_BRIEF:_
Transcribe every line, keeping it exact.

_PROVIDED MATERIAL:_
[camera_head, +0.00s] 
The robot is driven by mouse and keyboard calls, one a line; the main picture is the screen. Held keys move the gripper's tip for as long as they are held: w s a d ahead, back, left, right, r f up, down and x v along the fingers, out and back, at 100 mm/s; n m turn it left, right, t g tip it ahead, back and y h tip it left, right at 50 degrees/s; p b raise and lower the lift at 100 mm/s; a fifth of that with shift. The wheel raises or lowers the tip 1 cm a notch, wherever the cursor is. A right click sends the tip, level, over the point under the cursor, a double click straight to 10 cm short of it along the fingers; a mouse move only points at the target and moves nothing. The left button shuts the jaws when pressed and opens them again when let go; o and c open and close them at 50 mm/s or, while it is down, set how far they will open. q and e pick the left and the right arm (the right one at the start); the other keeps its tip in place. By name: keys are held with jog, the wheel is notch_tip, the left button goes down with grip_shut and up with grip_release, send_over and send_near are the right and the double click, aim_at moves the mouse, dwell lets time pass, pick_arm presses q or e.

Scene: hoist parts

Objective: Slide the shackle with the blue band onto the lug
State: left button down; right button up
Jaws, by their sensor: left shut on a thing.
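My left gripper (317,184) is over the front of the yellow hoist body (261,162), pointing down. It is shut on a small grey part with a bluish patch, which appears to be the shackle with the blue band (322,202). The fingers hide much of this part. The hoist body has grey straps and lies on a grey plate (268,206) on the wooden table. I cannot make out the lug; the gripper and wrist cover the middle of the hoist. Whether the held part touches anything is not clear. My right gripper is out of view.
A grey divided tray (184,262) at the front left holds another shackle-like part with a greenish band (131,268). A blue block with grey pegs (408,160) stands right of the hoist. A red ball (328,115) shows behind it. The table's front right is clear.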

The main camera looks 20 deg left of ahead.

_REPLY:_
[camera_head, +0.00s] 
The robot is driven by mouse and keyboard calls, one a line; the main picture is the screen. Held keys move the gripper's tip for as long as they are held: w s a d ahead, back, left, right, r f up, down and x v along the fingers, out and back, at 100 mm/s; n m turn it left, right, t g tip it ahead, back and y h tip it left, right at 50 degrees/s; p b raise and lower the lift at 100 mm/s; a fifth of that with shift. The wheel raises or lowers the tip 1 cm a notch, wherever the cursor is. A right click sends the tip, level, over the point under the cursor, a double click straight to 10 cm short of it along the fingers; a mouse move only points at the target and moves nothing. The left button shuts the jaws when pressed and opens them again when let go; o and c open and close them at 50 mm/s or, while it is down, set how far they will open. q and e pick the left and the right arm (the right one at the start); the other keeps its tip in place. By name: keys are held with jog, the wheel is notch_tip, the left button goes down with grip_shut and up with grip_release, send_over and send_near are the right and the double click, aim_at moves the mouse, dwell lets time pass, pick_arm presses q or e.

Scene: hoist parts

Objective: Slide the shackle with the blue band onto the lug
State: left button down; right button up
Jaws, by their sensor: left shut on a thing.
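My left gripper (317,184) is over the front of the yellow hoist body (261,162), pointing down. It is shut on a small grey part with a bluish patch, which appears to be the shackle with the blue band (322,202). The fingers hide much of this part. The hoist body has grey straps and lies on a grey plate (268,206) on the wooden table. I cannot make out the lug; the gripper and wrist cover the middle of the hoist. Whether the held part touches anything is not clear. My right gripper is out of view.
A grey divided tray (184,262) at the front left holds another shackle-like part with a greenish band (131,268). A blue block with grey pegs (408,160) stands right of the hoist. A red ball (328,115) shows behind it. The table's front right is clear.

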The main camera looks 20 deg left of ahead.

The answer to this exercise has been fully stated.